What is needed is an exact copy of the lines from the line containing "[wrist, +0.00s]" to the line containing "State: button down", both lines included, and nothing else.

++++ MATERIAL TO PROCESS

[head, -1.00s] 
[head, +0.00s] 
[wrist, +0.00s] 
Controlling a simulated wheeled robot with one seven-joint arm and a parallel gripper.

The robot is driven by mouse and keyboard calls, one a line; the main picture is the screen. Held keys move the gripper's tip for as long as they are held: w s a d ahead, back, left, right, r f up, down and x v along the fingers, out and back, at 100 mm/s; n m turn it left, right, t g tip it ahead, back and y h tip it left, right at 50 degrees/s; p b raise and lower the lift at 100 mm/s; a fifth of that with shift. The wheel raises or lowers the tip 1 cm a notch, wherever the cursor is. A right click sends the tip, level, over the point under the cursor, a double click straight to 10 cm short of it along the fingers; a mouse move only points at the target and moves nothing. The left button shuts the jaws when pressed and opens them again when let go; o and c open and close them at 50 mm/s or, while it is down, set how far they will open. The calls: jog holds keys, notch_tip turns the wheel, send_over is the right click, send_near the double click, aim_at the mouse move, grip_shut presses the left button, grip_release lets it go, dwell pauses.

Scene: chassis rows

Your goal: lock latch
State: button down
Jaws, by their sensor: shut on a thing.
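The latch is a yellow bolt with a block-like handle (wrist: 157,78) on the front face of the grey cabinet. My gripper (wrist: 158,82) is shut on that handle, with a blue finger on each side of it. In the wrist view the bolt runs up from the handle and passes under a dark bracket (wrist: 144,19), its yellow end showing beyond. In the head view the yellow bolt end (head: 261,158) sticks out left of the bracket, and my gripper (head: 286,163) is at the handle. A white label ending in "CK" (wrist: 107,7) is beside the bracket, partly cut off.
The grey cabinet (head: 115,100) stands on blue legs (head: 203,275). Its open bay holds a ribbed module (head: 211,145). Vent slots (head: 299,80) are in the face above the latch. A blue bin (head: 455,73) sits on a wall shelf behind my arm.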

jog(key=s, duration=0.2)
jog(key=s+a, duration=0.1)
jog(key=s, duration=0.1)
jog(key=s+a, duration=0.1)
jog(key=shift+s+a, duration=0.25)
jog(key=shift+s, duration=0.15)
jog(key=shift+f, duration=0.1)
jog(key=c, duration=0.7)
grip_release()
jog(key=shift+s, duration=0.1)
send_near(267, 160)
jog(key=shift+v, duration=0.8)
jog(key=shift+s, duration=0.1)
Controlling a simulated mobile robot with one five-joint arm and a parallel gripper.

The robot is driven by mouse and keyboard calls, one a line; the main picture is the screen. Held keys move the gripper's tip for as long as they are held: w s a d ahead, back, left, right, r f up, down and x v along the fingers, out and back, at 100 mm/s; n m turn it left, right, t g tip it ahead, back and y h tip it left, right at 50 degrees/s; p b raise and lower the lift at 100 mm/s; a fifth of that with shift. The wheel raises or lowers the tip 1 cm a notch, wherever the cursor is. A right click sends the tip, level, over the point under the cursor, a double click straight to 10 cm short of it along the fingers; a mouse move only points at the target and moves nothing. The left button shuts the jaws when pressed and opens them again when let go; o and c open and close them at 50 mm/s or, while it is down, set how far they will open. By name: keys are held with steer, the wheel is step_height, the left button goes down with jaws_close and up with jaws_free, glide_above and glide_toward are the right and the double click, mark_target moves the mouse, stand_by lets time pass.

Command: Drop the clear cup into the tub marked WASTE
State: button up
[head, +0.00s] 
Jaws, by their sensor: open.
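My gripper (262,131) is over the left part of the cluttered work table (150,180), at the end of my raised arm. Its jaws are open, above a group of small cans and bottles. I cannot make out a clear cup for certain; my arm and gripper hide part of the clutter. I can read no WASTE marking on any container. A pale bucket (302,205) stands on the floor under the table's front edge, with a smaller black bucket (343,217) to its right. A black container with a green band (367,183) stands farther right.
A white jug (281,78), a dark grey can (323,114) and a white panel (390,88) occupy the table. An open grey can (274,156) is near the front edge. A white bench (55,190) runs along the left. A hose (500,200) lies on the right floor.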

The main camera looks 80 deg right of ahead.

++++++++

EXERCISE OUTPUT:
[wrist, +0.00s] 
Controlling a simulated wheeled robot with one seven-joint arm and a parallel gripper.

The robot is driven by mouse and keyboard calls, one a line; the main picture is the screen. Held keys move the gripper's tip for as long as they are held: w s a d ahead, back, left, right, r f up, down and x v along the fingers, out and back, at 100 mm/s; n m turn it left, right, t g tip it ahead, back and y h tip it left, right at 50 degrees/s; p b raise and lower the lift at 100 mm/s; a fifth of that with shift. The wheel raises or lowers the tip 1 cm a notch, wherever the cursor is. A right click sends the tip, level, over the point under the cursor, a double click straight to 10 cm short of it along the fingers; a mouse move only points at the target and moves nothing. The left button shuts the jaws when pressed and opens them again when let go; o and c open and close them at 50 mm/s or, while it is down, set how far they will open. The calls: jog holds keys, notch_tip turns the wheel, send_over is the right click, send_near the double click, aim_at the mouse move, grip_shut presses the left button, grip_release lets it go, dwell pauses.

Scene: chassis rows

Your goal: lock latch
State: button down

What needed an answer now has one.